Belgium and France set to ban burka
Belgium is set to ban wearing the Islamic burka in public on Thursday as its parliament prepares to vote on the measure. The ruling parties and opposition support the proposal, while the home affairs committee unanimously backed a ban that would prevent the wearing of clothes or veils that do not allow the identification of the wearer.
The proposal enables the issuing of fine of 15 to 25 euros, and a possible prison sentence of up to seven days, for anyone ignoring the law, unless they have police permission.
However today’s parliamentary proceedings could be disrupted as a rift between the Flemish liberals and francophone parties threatens to tear apart the ruling coalition.
“The Open VLD has lost confidence in the government,” party president Alexander De Croo told reporters, after long talks between parties from the two linguistic regions.
Elsewhere in Europe, France said yesterday that it would also go ahead with its intended ban on the wearing of a full-face veil in public, despite warnings that the proposal could be unconstitutional.
“We’re legislating for the future,” government spokesperson Luc Chatel told reporters after a cabinet meeting chaired by French President Nicolas Sarkozy.
“Wearing a full veil is a sign of a community closing in on itself and of a rejection of our values,” he added.
The ban will also apply to tourists, according to a comment from the Junior Minister for Families.
“When you arrive in France, you respect the laws in force,” Nadine Morano said on Thursday.
As in Belgium, there is strong parliamentary support for the measure in France, although rights groups have criticised the move.

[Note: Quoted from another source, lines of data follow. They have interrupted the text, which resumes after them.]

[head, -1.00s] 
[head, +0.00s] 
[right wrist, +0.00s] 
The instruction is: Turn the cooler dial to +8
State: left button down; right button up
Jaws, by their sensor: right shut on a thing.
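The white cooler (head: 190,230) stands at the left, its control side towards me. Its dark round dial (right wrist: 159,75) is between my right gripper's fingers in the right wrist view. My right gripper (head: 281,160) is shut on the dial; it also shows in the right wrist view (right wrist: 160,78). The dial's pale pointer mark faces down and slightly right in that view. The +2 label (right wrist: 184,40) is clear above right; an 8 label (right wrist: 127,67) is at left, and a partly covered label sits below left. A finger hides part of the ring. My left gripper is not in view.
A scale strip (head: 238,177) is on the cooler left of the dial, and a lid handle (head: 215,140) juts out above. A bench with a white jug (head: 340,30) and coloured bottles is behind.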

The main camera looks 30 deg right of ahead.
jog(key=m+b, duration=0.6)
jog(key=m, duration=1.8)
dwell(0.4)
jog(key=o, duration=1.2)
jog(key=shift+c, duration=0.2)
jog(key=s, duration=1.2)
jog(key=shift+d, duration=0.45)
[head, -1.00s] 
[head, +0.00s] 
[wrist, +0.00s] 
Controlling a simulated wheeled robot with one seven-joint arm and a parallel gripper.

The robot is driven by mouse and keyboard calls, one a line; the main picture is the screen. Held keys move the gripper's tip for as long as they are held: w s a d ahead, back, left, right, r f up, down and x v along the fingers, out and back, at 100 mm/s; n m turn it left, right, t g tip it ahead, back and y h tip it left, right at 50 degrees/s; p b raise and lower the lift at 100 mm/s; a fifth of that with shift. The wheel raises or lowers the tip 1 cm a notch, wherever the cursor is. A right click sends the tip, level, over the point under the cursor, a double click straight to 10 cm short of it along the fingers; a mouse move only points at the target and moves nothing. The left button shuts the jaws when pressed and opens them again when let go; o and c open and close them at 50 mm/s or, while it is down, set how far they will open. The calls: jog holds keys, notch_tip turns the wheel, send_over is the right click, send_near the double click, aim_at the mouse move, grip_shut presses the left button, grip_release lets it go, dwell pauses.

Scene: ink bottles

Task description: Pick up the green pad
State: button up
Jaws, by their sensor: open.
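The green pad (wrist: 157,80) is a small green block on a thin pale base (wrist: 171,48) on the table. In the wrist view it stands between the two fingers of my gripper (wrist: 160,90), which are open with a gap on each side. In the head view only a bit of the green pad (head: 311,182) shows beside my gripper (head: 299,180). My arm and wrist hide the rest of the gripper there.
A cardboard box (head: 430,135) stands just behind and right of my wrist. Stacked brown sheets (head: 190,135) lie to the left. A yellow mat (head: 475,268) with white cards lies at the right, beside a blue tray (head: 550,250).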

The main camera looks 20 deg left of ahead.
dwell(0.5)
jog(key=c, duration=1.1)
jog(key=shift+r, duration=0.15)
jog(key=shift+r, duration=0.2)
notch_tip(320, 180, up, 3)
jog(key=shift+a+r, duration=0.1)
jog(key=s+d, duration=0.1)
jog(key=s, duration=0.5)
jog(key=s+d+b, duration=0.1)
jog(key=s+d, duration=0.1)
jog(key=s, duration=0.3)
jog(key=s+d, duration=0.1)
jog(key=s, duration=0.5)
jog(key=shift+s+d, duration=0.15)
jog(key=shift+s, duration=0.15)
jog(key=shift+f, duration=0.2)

"Treating pious Muslim women like criminals won't help integrate them," Judith Sunderland, senior Western Europe researcher at Human Rights Watch, said in a statement on Wednesday.
They point out that twenty of Belgium’s municipalities already prohibit full-face veils, and 29 women, of the estimated 400,000 Muslims living in the country, were stopped by police in eight municipalities last year.
Human Rights Watch says the ban “violates the fundamental right to freedom of religion, thought, and conscience as well as the right to personal autonomy”, adding that the ban is also incompatible with the European Convention on Human Rights.